[Data listing]
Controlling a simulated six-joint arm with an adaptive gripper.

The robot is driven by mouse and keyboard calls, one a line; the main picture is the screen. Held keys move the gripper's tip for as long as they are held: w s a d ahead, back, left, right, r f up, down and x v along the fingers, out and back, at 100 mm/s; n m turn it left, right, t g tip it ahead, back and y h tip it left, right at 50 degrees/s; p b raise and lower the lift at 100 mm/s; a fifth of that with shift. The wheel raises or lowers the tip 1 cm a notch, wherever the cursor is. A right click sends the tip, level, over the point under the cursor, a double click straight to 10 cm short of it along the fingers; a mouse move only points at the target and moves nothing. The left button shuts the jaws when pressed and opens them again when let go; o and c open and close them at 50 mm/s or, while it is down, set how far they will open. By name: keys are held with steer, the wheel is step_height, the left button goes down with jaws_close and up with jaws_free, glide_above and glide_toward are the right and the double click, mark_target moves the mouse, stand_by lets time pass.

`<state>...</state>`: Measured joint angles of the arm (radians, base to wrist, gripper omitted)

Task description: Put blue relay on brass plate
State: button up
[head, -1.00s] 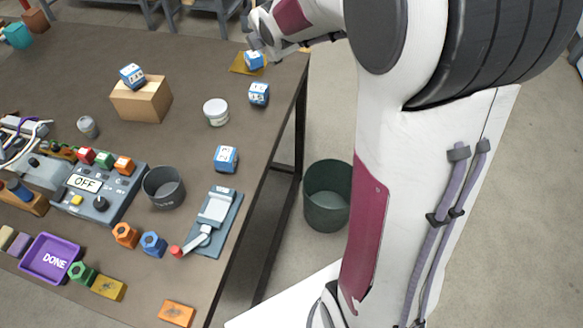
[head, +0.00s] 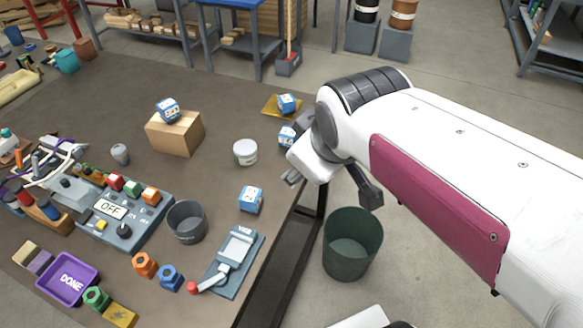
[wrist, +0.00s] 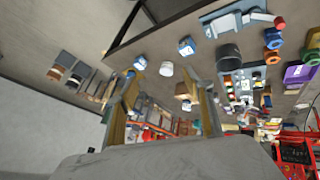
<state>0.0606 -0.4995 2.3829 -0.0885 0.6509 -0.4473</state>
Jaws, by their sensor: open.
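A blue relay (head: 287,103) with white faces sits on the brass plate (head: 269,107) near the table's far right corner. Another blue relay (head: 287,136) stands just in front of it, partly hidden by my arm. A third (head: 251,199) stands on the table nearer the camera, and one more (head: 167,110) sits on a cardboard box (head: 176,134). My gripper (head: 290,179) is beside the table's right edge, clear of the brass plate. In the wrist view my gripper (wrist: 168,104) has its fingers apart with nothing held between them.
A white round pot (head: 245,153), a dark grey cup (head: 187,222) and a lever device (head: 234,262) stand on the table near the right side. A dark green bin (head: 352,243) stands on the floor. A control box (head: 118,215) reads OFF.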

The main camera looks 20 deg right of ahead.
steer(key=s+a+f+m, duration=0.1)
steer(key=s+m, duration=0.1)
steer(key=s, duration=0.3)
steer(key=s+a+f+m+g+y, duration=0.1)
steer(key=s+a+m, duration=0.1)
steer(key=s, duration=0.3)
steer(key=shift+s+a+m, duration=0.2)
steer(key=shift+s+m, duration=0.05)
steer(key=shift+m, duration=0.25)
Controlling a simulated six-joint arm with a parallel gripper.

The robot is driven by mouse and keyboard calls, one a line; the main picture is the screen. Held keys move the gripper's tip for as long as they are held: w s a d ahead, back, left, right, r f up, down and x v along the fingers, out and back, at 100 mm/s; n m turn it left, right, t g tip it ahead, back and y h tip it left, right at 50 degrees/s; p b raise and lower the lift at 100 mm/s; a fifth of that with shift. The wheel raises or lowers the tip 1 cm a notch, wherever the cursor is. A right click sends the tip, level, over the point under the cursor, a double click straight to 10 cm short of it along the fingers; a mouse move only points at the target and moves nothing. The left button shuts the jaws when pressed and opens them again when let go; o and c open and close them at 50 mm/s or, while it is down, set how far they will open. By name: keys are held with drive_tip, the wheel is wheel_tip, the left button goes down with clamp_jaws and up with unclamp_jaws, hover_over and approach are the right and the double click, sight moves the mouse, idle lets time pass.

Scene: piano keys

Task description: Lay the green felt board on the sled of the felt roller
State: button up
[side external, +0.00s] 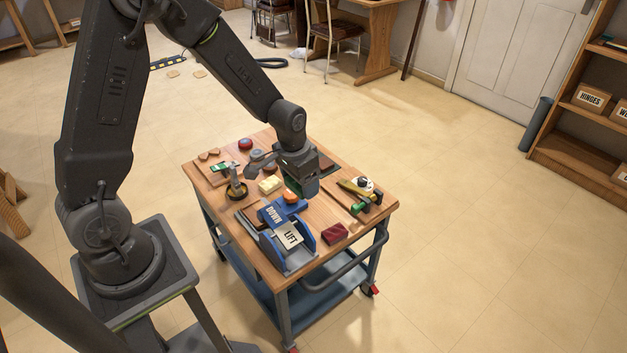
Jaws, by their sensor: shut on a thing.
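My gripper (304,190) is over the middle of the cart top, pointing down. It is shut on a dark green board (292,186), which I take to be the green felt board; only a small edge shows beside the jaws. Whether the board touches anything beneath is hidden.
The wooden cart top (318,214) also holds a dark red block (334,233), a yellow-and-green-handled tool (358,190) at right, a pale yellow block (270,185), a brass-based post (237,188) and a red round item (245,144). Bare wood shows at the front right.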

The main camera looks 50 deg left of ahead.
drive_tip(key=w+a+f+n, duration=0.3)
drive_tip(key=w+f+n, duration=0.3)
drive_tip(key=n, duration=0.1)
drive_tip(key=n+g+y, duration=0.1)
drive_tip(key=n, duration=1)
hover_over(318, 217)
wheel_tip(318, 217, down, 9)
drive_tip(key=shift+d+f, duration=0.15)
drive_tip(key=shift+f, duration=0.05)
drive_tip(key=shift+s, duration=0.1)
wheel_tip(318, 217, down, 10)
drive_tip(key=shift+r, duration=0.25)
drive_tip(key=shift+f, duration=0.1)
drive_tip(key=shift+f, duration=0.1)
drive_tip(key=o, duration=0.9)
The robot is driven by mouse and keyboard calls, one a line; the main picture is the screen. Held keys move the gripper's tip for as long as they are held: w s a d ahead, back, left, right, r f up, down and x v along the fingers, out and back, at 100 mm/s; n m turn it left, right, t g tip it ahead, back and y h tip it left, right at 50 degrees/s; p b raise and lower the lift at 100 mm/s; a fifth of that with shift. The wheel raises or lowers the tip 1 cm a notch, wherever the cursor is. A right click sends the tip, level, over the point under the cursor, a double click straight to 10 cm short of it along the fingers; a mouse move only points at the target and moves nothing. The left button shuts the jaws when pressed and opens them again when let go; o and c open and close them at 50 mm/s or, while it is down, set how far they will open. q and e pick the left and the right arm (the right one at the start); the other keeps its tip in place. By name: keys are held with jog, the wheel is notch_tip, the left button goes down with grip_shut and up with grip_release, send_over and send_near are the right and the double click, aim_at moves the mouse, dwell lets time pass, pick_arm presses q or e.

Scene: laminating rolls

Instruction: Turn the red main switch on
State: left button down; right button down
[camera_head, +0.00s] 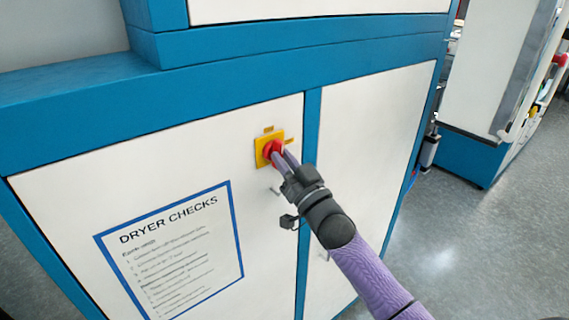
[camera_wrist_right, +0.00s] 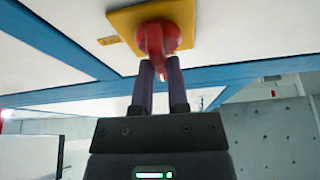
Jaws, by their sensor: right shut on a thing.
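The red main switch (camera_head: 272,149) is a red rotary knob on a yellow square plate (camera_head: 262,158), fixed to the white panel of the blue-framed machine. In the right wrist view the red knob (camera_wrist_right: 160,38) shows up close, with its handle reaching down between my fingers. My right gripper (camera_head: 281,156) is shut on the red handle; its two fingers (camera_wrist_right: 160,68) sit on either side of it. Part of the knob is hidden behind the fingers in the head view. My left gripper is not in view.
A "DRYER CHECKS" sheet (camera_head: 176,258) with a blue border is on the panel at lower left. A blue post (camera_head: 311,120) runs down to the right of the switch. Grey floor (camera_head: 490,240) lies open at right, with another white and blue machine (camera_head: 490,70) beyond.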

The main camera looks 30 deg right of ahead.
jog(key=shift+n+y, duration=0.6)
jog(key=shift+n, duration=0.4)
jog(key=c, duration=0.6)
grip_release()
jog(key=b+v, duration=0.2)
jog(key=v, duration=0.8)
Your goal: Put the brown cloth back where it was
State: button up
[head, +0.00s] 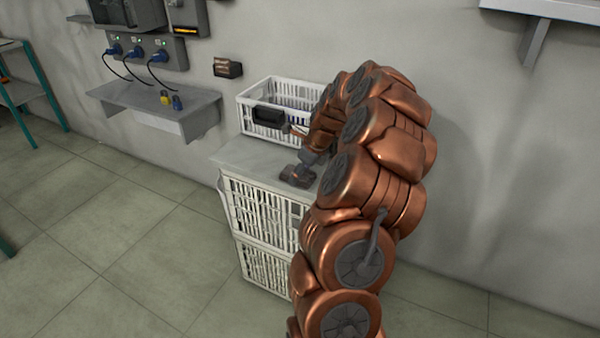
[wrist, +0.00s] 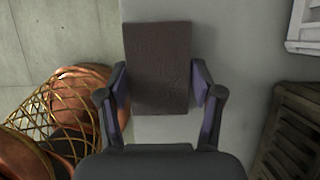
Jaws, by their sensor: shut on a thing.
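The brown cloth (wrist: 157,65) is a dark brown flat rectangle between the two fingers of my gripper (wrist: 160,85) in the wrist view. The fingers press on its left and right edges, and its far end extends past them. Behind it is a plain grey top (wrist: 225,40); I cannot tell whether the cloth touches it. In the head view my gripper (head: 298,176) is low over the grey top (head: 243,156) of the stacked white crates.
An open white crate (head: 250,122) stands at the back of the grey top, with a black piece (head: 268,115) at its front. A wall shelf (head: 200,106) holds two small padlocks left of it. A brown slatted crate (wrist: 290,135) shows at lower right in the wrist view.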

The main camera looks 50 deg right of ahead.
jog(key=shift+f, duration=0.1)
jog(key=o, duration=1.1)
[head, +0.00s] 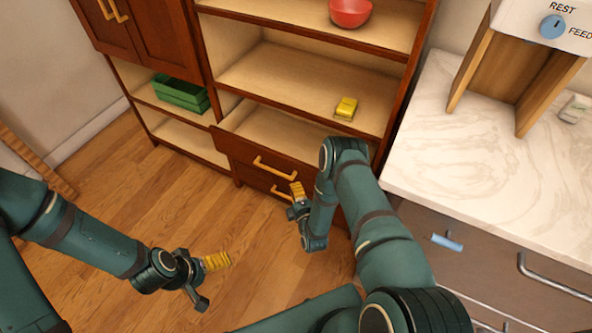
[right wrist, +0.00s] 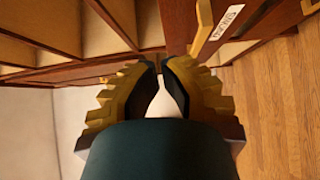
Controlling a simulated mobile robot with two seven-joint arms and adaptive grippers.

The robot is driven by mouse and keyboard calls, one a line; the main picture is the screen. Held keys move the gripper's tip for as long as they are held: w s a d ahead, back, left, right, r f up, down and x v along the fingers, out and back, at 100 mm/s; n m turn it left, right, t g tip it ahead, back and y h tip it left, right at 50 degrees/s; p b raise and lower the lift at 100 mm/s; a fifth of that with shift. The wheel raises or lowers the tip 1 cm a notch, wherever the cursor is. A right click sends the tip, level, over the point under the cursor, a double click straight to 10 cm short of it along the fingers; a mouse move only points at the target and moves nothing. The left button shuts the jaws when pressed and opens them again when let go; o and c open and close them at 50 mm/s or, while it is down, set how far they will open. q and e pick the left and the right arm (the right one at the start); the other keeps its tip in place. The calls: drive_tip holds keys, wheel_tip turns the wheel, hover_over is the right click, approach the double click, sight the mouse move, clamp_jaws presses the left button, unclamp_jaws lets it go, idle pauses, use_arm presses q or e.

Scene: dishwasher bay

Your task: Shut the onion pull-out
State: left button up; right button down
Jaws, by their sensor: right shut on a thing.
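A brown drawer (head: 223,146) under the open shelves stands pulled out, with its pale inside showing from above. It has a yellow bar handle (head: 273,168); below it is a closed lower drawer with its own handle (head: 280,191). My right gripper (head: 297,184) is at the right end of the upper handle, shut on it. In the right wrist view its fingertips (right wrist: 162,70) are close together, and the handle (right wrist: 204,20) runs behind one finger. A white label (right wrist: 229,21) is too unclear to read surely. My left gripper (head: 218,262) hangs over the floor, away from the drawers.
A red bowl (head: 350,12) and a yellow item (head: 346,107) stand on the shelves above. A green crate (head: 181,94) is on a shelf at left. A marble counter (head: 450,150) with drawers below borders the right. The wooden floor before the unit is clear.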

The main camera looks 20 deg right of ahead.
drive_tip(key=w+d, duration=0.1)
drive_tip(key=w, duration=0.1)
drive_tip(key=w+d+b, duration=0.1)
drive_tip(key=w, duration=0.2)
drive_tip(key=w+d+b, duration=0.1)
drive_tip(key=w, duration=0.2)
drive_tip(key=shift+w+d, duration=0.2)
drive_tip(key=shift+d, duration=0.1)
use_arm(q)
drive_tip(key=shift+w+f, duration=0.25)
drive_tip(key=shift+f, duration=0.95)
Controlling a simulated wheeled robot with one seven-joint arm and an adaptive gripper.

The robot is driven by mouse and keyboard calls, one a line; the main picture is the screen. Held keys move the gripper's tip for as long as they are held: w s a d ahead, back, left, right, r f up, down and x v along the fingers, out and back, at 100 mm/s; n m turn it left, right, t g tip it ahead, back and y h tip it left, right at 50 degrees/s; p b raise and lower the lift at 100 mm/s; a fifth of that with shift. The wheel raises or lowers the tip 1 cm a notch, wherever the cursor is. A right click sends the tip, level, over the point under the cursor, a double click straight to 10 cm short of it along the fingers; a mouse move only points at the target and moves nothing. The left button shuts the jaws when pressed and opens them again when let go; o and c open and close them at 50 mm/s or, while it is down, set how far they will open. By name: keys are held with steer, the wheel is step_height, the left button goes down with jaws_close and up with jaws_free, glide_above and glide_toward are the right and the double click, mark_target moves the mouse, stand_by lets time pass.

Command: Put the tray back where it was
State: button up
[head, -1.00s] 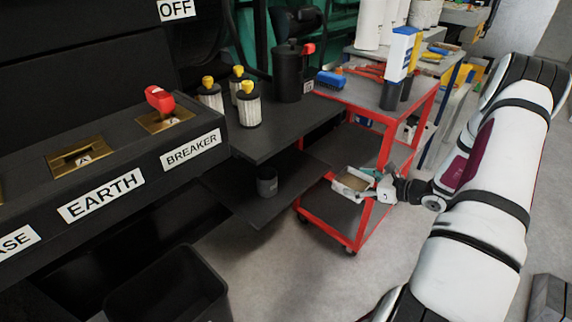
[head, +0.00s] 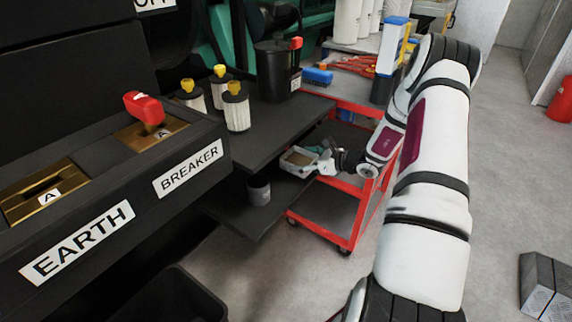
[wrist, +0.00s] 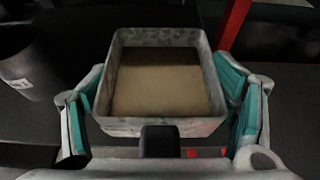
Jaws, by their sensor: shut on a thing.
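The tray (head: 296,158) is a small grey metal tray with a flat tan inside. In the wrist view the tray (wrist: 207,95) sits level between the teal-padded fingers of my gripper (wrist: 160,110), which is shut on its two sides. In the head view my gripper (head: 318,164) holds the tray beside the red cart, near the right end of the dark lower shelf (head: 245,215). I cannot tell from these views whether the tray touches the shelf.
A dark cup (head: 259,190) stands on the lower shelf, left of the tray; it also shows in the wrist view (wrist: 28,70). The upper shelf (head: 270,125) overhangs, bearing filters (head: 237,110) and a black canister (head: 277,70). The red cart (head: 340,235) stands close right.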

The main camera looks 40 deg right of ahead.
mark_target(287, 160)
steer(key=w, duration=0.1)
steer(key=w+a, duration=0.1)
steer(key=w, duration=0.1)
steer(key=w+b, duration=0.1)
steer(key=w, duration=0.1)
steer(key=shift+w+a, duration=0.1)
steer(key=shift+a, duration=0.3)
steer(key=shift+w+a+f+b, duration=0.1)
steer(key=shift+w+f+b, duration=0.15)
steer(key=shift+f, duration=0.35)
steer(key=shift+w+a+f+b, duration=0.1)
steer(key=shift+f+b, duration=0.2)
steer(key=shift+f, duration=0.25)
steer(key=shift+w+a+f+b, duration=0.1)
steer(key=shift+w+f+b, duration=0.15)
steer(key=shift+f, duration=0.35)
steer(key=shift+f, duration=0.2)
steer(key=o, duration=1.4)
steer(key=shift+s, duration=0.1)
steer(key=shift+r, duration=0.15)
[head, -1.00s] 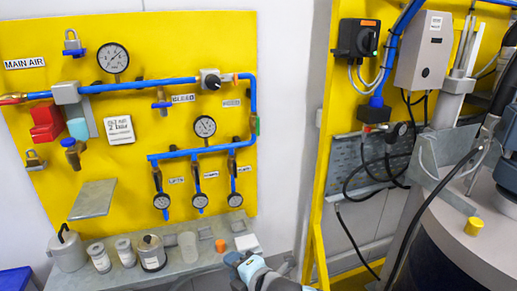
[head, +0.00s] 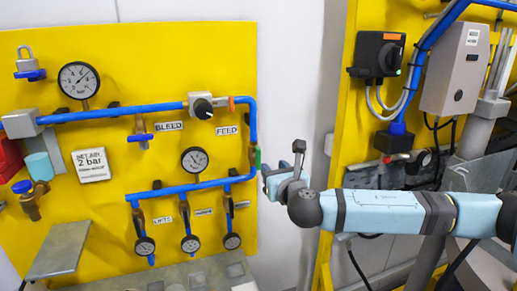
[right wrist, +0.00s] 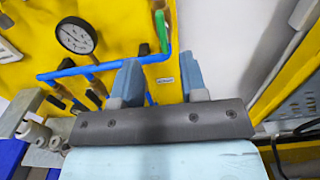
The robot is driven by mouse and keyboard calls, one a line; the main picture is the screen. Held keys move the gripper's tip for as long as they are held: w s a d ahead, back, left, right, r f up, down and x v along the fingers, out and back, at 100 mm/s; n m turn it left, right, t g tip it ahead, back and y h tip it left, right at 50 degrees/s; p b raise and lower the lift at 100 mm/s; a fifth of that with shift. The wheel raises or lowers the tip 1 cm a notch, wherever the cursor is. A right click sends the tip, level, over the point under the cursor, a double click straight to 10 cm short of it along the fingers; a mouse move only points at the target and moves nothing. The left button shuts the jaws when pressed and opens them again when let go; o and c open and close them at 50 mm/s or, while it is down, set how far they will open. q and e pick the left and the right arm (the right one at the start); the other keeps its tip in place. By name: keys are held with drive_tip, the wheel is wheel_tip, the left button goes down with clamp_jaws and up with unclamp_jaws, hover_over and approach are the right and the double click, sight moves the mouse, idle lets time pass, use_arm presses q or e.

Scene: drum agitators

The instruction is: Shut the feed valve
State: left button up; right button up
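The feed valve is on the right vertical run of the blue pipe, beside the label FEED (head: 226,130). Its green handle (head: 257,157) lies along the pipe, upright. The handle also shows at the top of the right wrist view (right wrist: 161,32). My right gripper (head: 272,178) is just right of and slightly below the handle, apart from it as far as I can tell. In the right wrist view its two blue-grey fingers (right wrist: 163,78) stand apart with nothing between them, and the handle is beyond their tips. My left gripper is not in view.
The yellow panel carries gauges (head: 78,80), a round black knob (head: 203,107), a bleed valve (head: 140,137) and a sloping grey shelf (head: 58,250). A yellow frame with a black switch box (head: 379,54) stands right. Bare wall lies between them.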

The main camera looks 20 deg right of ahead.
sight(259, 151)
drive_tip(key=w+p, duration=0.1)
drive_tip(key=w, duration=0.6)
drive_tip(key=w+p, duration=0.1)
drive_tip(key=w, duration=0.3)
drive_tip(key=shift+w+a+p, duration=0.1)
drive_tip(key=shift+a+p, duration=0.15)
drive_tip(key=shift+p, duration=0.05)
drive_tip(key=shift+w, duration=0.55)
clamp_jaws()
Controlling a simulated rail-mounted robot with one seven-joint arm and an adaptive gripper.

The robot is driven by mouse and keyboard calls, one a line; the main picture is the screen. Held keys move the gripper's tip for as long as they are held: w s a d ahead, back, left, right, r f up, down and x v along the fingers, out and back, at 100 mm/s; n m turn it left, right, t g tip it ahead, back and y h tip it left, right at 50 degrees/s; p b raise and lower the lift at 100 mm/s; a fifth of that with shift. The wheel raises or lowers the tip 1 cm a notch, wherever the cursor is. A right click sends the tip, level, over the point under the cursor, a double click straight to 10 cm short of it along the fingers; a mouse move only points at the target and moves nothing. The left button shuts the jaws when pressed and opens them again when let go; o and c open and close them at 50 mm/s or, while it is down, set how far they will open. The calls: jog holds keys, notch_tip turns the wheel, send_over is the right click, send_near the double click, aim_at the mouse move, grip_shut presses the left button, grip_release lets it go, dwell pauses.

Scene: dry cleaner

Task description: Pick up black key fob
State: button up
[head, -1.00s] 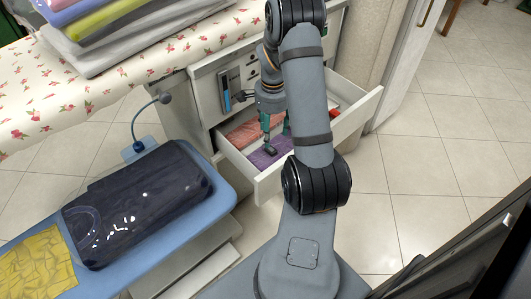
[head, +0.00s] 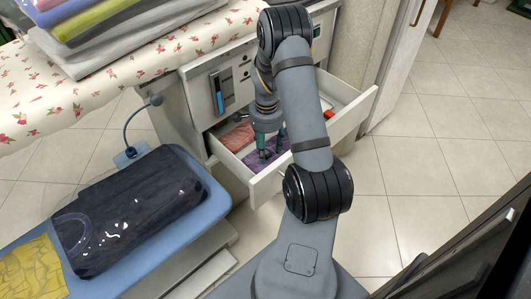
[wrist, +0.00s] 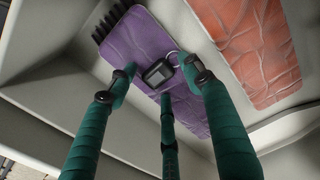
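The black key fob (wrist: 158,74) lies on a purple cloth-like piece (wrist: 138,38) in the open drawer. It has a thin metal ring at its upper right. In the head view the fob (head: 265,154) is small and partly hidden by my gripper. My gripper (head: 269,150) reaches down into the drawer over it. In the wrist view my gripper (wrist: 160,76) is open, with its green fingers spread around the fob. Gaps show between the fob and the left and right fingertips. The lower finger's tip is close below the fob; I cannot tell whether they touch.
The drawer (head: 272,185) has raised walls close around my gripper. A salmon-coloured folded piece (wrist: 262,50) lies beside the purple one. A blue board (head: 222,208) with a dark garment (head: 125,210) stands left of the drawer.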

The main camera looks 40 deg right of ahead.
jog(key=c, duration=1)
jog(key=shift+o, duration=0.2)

[Your objective]
Go back over the listing above and copy exactly the lines that begin at the line with "Scene: dishwasher bay" and stop after the line with "State: left button up; right button down"; leave out every other line.

[Correct result]
Scene: dishwasher bay

Your task: Shut the onion pull-out
State: left button up; right button down

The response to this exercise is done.